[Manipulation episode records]
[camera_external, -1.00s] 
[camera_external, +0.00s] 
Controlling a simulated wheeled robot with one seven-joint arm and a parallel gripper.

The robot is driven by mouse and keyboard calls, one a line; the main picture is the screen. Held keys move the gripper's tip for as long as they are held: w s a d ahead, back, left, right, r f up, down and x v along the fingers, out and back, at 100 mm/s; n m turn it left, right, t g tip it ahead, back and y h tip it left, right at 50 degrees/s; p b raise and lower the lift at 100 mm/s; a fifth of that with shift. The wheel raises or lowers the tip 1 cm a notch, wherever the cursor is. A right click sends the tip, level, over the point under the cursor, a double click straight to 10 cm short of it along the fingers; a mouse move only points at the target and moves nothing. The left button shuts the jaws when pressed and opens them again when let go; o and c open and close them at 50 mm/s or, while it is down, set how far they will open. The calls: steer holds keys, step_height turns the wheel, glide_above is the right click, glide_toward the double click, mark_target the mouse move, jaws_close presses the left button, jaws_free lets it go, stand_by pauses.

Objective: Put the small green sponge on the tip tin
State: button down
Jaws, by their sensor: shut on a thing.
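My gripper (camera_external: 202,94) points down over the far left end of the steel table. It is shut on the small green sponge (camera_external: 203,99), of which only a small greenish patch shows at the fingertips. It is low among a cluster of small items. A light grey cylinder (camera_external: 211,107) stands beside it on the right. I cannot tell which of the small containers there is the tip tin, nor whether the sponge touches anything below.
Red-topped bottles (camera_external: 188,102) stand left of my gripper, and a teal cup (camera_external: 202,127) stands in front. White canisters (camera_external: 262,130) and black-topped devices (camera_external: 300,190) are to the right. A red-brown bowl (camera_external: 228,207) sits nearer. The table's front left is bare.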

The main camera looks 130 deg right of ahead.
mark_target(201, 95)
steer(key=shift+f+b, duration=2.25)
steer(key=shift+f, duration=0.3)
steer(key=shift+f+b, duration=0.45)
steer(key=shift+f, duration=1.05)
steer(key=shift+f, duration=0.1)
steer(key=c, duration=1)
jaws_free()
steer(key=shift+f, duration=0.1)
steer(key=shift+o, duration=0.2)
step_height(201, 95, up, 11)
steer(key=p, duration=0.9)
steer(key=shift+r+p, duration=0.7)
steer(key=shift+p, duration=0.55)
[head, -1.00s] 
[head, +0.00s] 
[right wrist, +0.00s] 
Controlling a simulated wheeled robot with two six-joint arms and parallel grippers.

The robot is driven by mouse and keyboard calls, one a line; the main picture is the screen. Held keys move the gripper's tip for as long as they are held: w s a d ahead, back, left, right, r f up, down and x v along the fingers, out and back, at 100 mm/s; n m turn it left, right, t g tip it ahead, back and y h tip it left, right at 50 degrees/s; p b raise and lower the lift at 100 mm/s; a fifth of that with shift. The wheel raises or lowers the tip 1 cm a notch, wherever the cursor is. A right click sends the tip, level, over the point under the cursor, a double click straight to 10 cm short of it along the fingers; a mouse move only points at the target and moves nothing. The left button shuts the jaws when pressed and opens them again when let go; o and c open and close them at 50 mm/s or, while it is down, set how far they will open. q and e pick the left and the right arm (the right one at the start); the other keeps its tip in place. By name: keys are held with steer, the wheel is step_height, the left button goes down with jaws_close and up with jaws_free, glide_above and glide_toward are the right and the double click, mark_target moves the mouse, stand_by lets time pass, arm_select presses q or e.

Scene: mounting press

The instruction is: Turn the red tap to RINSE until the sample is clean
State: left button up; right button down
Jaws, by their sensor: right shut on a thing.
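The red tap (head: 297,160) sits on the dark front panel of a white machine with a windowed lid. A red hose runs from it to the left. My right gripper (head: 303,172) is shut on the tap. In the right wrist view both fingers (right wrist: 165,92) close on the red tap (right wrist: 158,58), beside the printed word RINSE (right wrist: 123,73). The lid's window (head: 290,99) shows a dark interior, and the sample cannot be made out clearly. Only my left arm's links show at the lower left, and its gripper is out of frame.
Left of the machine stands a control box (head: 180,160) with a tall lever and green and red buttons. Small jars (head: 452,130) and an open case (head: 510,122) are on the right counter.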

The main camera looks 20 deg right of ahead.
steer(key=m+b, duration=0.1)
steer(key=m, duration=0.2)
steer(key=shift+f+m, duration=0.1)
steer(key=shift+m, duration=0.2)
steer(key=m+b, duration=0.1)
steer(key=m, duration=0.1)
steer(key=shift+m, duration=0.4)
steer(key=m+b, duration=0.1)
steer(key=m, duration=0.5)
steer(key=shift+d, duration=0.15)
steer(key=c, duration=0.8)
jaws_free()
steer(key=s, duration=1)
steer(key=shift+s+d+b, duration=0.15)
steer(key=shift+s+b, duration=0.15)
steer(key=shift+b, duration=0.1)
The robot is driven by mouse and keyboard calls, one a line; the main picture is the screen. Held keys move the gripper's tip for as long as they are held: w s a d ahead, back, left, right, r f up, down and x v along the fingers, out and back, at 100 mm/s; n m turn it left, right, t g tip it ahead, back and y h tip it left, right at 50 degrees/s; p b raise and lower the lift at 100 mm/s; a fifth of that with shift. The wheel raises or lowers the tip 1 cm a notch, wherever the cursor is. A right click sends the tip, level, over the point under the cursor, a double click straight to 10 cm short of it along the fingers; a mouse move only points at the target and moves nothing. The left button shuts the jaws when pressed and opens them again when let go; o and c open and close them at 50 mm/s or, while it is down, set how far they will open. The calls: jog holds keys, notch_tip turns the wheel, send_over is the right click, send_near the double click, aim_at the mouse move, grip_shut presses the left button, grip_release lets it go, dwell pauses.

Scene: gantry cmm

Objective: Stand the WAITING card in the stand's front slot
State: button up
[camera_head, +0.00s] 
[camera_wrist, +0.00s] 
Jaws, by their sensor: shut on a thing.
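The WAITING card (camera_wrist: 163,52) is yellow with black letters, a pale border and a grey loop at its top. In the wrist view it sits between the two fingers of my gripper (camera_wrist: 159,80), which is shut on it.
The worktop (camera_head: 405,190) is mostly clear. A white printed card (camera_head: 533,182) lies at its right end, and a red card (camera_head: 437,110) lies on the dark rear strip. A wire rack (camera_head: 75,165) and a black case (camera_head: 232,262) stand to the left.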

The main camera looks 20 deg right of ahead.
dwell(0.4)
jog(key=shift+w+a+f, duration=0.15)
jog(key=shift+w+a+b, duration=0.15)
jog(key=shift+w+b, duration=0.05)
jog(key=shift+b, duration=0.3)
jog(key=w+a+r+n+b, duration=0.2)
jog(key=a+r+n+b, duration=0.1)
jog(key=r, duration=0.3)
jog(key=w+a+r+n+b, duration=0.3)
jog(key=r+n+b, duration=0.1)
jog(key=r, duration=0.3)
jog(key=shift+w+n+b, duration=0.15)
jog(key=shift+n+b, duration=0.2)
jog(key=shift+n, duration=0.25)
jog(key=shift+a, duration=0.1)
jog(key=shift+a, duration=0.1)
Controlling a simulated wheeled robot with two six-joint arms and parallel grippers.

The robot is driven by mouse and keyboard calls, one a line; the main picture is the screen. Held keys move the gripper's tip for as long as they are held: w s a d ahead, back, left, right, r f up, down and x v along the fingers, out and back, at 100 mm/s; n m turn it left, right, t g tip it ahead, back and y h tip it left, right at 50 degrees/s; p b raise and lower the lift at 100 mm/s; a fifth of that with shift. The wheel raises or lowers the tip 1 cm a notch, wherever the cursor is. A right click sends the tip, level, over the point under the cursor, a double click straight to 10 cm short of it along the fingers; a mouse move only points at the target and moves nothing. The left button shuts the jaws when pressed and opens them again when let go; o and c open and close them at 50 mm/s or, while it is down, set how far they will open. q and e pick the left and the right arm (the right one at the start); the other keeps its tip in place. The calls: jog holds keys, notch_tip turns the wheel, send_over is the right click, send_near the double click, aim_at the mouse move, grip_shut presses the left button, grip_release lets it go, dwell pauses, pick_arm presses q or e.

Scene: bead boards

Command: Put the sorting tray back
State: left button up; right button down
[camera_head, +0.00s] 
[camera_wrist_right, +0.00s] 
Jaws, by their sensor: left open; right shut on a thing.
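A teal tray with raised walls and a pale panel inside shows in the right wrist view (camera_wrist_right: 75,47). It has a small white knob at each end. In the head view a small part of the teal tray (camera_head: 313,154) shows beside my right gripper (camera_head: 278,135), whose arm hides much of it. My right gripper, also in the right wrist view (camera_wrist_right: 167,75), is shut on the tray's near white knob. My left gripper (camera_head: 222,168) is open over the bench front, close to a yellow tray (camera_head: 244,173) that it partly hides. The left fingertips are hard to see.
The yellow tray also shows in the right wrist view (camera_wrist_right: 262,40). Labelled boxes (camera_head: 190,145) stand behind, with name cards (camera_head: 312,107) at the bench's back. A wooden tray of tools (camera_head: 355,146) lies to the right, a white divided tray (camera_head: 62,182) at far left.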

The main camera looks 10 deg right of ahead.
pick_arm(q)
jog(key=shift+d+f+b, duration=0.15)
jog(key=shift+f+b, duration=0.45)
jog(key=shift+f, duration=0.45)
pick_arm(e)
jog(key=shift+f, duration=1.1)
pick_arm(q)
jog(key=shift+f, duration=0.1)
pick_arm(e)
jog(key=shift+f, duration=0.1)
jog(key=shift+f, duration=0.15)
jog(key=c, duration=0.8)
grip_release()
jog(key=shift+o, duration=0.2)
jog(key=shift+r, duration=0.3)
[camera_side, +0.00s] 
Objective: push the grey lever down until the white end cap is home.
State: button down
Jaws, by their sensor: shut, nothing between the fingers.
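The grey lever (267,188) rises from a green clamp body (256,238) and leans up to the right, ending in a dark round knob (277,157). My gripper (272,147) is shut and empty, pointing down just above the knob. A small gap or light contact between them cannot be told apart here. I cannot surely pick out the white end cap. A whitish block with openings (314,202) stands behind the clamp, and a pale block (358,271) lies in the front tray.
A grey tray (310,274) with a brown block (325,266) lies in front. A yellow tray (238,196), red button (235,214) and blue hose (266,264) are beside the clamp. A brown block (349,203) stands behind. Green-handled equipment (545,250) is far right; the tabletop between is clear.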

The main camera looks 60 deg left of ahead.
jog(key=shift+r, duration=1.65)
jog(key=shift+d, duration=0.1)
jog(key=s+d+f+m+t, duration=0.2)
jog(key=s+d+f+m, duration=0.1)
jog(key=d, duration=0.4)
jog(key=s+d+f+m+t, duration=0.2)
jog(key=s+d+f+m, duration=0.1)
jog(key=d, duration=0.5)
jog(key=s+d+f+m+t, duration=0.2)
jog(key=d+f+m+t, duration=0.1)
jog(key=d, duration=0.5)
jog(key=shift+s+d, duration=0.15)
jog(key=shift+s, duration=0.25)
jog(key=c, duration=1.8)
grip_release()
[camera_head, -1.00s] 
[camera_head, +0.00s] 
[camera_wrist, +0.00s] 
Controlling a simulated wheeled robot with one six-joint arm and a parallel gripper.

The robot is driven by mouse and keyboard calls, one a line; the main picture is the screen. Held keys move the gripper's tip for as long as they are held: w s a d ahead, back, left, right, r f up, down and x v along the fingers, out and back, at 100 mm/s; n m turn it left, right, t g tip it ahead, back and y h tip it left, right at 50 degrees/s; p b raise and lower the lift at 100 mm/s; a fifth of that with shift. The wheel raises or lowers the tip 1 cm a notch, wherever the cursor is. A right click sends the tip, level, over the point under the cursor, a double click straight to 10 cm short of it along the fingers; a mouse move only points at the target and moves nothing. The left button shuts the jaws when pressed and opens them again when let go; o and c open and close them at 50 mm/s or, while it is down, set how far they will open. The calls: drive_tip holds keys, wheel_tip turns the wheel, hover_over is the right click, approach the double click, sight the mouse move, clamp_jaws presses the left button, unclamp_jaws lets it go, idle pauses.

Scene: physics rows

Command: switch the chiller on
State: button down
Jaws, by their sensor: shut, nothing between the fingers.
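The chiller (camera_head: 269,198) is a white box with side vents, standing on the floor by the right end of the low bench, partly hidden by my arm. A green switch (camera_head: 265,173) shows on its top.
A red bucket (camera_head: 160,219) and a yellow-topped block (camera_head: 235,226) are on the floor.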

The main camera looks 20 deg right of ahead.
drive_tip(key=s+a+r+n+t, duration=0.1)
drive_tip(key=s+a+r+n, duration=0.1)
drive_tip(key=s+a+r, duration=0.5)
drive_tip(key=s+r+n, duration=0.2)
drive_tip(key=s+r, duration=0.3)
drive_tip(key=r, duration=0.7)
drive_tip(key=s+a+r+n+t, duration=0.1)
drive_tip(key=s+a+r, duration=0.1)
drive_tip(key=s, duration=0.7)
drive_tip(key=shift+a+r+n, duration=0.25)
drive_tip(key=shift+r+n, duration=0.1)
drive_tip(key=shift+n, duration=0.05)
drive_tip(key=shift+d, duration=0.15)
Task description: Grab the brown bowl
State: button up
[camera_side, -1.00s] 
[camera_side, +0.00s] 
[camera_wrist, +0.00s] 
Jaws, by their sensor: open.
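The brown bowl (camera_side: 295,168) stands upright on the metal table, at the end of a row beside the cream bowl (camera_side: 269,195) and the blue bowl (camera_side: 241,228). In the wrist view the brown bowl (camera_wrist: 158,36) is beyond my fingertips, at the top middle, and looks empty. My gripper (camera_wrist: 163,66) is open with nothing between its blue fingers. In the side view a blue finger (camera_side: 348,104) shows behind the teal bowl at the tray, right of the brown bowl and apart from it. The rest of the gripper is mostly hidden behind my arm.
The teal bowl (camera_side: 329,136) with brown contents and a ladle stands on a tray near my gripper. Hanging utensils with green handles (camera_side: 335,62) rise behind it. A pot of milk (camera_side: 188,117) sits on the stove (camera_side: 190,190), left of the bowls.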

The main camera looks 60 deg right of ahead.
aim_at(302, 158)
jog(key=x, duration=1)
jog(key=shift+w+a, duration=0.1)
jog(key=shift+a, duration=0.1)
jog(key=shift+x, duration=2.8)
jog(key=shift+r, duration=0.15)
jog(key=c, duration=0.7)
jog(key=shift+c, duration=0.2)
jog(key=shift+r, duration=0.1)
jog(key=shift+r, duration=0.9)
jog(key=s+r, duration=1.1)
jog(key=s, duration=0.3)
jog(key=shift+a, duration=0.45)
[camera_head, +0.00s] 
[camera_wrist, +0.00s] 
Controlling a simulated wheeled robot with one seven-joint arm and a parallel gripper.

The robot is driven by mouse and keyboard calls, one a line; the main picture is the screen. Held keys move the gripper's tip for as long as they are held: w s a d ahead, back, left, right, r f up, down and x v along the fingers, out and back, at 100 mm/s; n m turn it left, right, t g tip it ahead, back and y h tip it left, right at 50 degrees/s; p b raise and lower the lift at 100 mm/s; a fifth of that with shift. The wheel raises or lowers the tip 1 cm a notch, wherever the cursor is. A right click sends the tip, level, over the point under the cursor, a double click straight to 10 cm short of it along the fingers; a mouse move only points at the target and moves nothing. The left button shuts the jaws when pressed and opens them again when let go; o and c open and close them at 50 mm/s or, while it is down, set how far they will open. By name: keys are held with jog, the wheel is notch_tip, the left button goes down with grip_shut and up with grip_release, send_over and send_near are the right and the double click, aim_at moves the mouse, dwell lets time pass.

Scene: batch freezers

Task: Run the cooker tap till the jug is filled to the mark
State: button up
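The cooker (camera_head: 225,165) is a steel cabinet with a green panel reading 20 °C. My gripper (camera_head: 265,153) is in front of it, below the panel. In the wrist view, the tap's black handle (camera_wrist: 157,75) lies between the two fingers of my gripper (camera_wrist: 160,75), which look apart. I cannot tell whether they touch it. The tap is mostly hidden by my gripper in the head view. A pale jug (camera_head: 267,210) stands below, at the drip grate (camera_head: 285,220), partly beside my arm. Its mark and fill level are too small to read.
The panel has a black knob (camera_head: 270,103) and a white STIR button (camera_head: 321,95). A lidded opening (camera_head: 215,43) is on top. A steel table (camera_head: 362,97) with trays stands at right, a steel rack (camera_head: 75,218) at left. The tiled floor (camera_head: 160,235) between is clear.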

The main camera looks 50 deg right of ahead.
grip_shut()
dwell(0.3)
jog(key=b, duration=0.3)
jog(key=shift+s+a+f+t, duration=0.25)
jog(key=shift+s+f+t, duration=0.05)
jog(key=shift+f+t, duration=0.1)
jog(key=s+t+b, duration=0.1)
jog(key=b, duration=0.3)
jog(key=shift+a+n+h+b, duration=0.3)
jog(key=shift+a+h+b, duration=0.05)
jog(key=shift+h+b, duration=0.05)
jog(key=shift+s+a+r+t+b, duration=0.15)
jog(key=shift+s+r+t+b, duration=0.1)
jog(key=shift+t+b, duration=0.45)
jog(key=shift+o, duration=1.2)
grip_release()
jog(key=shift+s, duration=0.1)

* EXERCISE TASK
Go through the lines above. Select every one that has the string "until".

* EXERCISE SOLUTION
The instruction is: Turn the red tap to RINSE until the sample is clean
Objective: push the grey lever down until the white end cap is home.

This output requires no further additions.